Норвич стал первой площадкой для первого публичного выступления за границей одного из лучших современных поэтов – Бахыта Кенжеева. Это было лет тридцать тому назад. Бахыт только что опубликовался в «Континенте», но в Норвиче его еще не знали. Да и имя звучало необычно. Это сейчас все привыкли, что лучшие представители русского поэтического цеха носят имена Бахыт Кенжеев, Тимур Кебиров... Тогда все было иначе. О приезде Бахыта в Норвич тогдашняя жена Юры Фельштинского Аня Гейфман, сейчас тоже историк, сообщила мне так: «Тебя тут какой-то Мухтар искал...» А потом было чтение стихов, и оно прошло очень успешно. Не могу не упомянуть о еще одном забавном эпизоде, связанном с Кенжеевым. На чтении присутствовал довольно известный публицист второй эмиграции Рюрик Дудин. Несмотря на то, что он печатался в «Новом русском слове», газете с большой еврейской составляющей, Рюрика можно было заподозрить в антисемитизме: он все время интересовался тем, кто полный еврей, кто наполовину, кто на четвертушку... Выйдя из зала после выступления Бахыта, Рюрик был потрясен: «Какой интересный поэт, какие хорошие стихи!» – И сразу после этого: «А кто Бахыт по национальности?» Я ответил, что мать у него русская, и только собирался продолжить, что отец – казах, как Рюрик меня перебил: «Все ясно, бухарский еврей!» Мы до сих пор со смехом вспоминаем этот эпизод, и иногда в дружеских спорах я подтруниваю над своим другом: «Бахытик, тебе как бухарскому еврею, должно быть известно...»

Тогдашняя жена Бахыта Лаура Бераха, профессор университета Макгилл в Монреале, тоже преподавала в Норвиче. Мы ее звали Лорой. По словам Бахыта, она оказала русской литературе плохую услугу: еще в советские времена по просьбе издательства «Правда» перевела на английский «Что делать?» Чернышевского, – да так, что это стало можно читать... Не знаю, как насчет перевода, но русский она знала блестяще. К каждому, даже самому простому уроку с второкурсниками, она готовилась часами. Непонятно, почему. У меня как-то возникли сложности с объяснением студентам глаголов совершенного и несовершенного вида. Спросил Лору. Она мне за несколько секунд так грамотно все объяснила, что я внутренне устыдился: стало очевидным, что Лора знает русскую грамматику лучше меня.

О преподавателях и аспирантах Русской школы, урожденных американцах и канадцах, – разговор особый.

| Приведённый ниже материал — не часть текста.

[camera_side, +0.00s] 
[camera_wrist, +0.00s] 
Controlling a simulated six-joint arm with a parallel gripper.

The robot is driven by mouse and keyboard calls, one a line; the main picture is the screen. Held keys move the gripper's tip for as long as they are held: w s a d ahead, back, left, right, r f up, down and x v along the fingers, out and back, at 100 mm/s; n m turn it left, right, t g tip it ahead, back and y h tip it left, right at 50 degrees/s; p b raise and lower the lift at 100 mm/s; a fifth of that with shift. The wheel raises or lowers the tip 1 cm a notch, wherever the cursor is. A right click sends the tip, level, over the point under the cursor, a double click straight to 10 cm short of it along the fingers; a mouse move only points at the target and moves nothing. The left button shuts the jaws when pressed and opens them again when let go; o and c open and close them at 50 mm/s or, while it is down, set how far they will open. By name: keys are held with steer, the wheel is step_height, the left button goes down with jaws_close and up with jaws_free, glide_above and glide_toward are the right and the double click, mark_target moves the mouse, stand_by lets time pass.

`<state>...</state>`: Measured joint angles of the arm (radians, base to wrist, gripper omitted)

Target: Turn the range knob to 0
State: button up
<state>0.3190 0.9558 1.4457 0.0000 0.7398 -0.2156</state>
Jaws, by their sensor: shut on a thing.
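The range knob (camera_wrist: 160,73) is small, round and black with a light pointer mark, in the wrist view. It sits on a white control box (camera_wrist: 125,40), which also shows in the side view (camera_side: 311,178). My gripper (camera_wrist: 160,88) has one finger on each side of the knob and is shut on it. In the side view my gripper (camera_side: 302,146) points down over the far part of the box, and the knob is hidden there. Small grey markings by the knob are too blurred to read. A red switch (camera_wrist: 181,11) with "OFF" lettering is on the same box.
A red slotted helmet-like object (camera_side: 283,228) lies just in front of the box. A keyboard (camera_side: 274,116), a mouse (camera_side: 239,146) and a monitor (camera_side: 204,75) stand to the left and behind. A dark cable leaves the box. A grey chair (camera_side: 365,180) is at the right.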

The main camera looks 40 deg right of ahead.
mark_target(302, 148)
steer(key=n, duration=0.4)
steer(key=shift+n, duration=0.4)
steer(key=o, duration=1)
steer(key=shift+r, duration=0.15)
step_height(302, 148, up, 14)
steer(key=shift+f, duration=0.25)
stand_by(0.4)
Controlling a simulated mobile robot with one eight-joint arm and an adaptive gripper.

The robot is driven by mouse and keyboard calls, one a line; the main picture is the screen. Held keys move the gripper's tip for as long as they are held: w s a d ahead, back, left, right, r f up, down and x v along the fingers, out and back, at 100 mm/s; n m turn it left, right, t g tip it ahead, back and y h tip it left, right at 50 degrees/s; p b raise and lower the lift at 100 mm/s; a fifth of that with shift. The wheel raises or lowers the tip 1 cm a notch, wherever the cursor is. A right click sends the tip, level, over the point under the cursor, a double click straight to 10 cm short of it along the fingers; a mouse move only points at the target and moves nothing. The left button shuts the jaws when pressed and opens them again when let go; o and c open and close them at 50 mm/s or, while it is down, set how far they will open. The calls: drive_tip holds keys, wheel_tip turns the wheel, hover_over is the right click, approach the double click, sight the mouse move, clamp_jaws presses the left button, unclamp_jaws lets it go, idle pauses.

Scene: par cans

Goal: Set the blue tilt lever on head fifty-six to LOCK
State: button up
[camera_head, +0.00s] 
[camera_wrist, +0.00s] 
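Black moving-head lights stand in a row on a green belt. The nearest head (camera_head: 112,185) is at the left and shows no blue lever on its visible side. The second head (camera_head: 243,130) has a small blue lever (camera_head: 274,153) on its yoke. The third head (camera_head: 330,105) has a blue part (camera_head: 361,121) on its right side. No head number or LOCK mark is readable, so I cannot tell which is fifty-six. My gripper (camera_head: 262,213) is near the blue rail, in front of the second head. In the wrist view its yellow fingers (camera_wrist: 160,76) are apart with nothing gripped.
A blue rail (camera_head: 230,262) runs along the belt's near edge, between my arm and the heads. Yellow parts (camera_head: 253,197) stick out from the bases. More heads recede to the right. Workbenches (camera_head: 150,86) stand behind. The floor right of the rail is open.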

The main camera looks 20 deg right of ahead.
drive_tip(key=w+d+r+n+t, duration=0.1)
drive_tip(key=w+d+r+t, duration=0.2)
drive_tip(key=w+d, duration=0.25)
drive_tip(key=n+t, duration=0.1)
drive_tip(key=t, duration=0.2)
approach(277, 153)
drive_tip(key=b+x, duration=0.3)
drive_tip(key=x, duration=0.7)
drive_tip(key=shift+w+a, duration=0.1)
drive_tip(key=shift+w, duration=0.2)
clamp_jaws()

Древнерусский язык у нас преподавала Дебби Герретсон из Дартмутского колледжа, одного из старейших университетов США. Он входит в элитную Лигу плюща, ассоциацию восьми лучших университетов северо-востока США. Эту дисциплину можно назвать высшей математикой в лингвистике. Как древнерусский, с его сложными языковыми законами и временными формами, могла освоить американка – уму непостижимо. Экзамен по древнерусскому был единственным экзаменом, которого я по-настоящему боялся. До сих пор не понимаю, как мне удалось его сдать. Зато я провалил другой. Дебби увлекалась верховой ездой, и я как-то предложил ей покататься вместе. На мою беду, в этой школе верховой езды был принят американский стиль, а я знал только английский: когда всадник, опираясь на стремена, в любой момент езды контролирует движения лошади шенкелями и коротким поводом. Здесь же седло было другое, стиля вестерн; стремена опущены, повод удлинен, и надо было балансировать на этом седле. Когда-то, будучи у своей крестной матери в русской деревне, я катался на лошади совсем без седла, в охлюпку, и сильно натер ноги. Но даже этот опыт не пригодился. Лошади моя езда не понравилась, и в один прекрасный момент она меня скинула, ускакав в конюшню. Я поплелся следом. Больше мы с Дэбби верхом не катались.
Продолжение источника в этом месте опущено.